▶ **To do**: Reproduce the data in its entirety, exactly as supplied.

▶ **Given data**:
★ ★ ★ ★

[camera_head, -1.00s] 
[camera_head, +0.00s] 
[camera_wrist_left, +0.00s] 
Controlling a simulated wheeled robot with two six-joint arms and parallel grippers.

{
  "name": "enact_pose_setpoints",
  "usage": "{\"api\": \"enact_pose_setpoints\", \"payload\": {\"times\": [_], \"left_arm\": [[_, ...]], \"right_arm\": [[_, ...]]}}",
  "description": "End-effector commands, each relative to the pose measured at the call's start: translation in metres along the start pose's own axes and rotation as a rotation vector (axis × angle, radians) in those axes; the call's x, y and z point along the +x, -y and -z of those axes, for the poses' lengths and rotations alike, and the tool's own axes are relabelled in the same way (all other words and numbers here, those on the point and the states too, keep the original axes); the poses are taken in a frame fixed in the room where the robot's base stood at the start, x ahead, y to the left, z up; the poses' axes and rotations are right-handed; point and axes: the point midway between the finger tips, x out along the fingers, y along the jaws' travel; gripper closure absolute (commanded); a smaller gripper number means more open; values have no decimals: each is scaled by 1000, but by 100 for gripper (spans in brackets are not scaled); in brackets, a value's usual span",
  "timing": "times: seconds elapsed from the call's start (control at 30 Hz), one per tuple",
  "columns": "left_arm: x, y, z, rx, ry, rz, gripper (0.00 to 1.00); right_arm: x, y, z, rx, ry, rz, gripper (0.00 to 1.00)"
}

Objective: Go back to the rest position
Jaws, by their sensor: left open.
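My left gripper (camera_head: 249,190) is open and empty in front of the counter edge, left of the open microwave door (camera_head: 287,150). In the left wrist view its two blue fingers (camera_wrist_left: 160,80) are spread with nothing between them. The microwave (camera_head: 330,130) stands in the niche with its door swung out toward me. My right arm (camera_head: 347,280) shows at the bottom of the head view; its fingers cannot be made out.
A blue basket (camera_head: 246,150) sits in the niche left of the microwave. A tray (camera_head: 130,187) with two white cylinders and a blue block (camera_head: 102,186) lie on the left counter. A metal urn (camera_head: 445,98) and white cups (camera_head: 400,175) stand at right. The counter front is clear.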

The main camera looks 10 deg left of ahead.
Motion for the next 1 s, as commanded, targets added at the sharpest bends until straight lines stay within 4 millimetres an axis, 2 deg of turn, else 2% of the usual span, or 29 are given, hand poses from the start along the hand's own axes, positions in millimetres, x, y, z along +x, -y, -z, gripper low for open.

★ ★ ★ ★

▶ **Result of the exercise**:
[camera_head, -1.00s] 
[camera_head, +0.00s] 
[camera_wrist_left, +0.00s] 
Controlling a simulated wheeled robot with two six-joint arms and parallel grippers.

{
  "name": "enact_pose_setpoints",
  "usage": "{\"api\": \"enact_pose_setpoints\", \"payload\": {\"times\": [_], \"left_arm\": [[_, ...]], \"right_arm\": [[_, ...]]}}",
  "description": "End-effector commands, each relative to the pose measured at the call's start: translation in metres along the start pose's own axes and rotation as a rotation vector (axis × angle, radians) in those axes; the call's x, y and z point along the +x, -y and -z of those axes, for the poses' lengths and rotations alike, and the tool's own axes are relabelled in the same way (all other words and numbers here, those on the point and the states too, keep the original axes); the poses are taken in a frame fixed in the room where the robot's base stood at the start, x ahead, y to the left, z up; the poses' axes and rotations are right-handed; point and axes: the point midway between the finger tips, x out along the fingers, y along the jaws' travel; gripper closure absolute (commanded); a smaller gripper number means more open; values have no decimals: each is scaled by 1000, but by 100 for gripper (spans in brackets are not scaled); in brackets, a value's usual span",
  "timing": "times: seconds elapsed from the call's start (control at 30 Hz), one per tuple",
  "columns": "left_arm: x, y, z, rx, ry, rz, gripper (0.00 to 1.00); right_arm: x, y, z, rx, ry, rz, gripper (0.00 to 1.00)"
}

Objective: Go back to the rest position
Jaws, by their sensor: left open.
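My left gripper (camera_head: 249,190) is open and empty in front of the counter edge, left of the open microwave door (camera_head: 287,150). In the left wrist view its two blue fingers (camera_wrist_left: 160,80) are spread with nothing between them. The microwave (camera_head: 330,130) stands in the niche with its door swung out toward me. My right arm (camera_head: 347,280) shows at the bottom of the head view; its fingers cannot be made out.
A blue basket (camera_head: 246,150) sits in the niche left of the microwave. A tray (camera_head: 130,187) with two white cylinders and a blue block (camera_head: 102,186) lie on the left counter. A metal urn (camera_head: 445,98) and white cups (camera_head: 400,175) stand at right. The counter front is clear.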

The main camera looks 10 deg left of ahead.
Motion for the next 1 s, as commanded, targets added at the sharpest bends until straight lines stay within 4 millimetres an axis, 2 deg of turn, else 2% of the usual span, or 29 are given, hand poses from the start along the hand's own axes, positions in millimetres, x, y, z along +x, -y, -z, gripper low for open.

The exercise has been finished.